Background
This video on using an oscilloscope to view the line-to-line phase voltages of BLDC motors demonstrates the "virtual" ground necessary for such measurements. I understand this idea: you need to make a virtual ground for the probes because the oscilloscope's channels are all grounded to the same point (earth).
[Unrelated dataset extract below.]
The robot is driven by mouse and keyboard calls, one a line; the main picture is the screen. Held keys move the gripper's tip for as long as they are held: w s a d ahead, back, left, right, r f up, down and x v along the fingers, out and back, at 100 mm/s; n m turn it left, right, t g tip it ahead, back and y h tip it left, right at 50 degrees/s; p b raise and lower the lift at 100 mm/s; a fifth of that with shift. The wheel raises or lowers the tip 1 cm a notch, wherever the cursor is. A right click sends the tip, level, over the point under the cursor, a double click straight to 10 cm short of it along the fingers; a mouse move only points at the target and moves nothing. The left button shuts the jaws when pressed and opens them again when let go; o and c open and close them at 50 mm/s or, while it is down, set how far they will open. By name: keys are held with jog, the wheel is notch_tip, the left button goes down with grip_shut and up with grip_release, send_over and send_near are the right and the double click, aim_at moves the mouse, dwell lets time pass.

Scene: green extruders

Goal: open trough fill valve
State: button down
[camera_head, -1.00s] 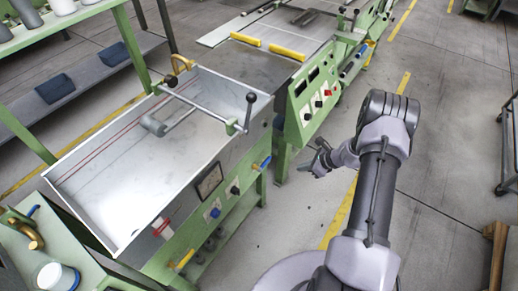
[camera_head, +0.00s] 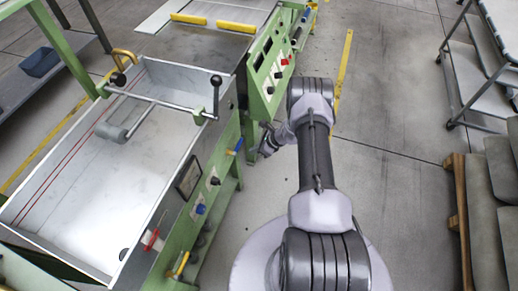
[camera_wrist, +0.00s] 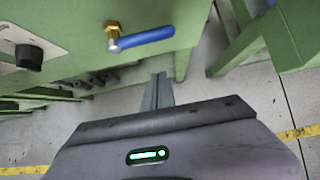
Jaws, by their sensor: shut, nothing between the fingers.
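A white open trough (camera_head: 50,205) in a green frame stands at left in the head view. On its green front panel is a blue lever handle (camera_head: 237,147). In the wrist view a blue lever (camera_wrist: 148,37) extends right, roughly level, from a brass valve fitting (camera_wrist: 113,33) on a green panel. A yellow handle (camera_head: 182,263) sits lower on the front panel. I cannot tell which handle is the fill valve. My gripper (camera_head: 266,146) is shut and empty, right of the blue lever; in the wrist view its fingertips (camera_wrist: 158,77) are below the lever, apart from it.
A green control box (camera_head: 268,68) stands beyond. A wheeled rack (camera_head: 460,75) and a wooden pallet edge (camera_head: 459,215) are at right. The grey floor between (camera_head: 400,190) is clear.

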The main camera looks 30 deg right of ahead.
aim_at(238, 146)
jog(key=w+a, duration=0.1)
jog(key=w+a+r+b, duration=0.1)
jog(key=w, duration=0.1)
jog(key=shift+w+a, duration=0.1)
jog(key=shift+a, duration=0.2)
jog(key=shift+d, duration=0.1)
However, I don't understand the video's results in the context of an electric motor model: $$v_{applied}(t) = 2i_{phase}(t)R + e_{l-l}(t) = 2i_{phase}(t)R_{phase} + k_{e}\omega$$ Where the units of \$k_e\$ make sense (I think it should to be defined in E-RMS/(rad/s), but I've seen so many different definitions). Sufficed to say, back-EMF = func(speed).
Questions
Are the phase voltages seen in the video (snapshot below) equal to the voltage applied by the ESC (\$v_{ac}(t)\$)? Or are the measured voltages equal to the difference in the applied voltage minus the back-EMF (\$2i_{a}(t)R_{phase}\$)? Unless the virtual ground somehow negates the back-EMF, I don't see how these voltage measurements don't also include back-EMF.
Heck, I'm even more confused now about the sensorless speed control programs used in hobby ESCs: how do hobby ESCs measure back-EMF? If an ESC only energizes 2 phases at once (say, A is HI, B is LO) and measures EMF on the third phase (C), then why does the back EMF on phase C matter if it doesn't affect Vab?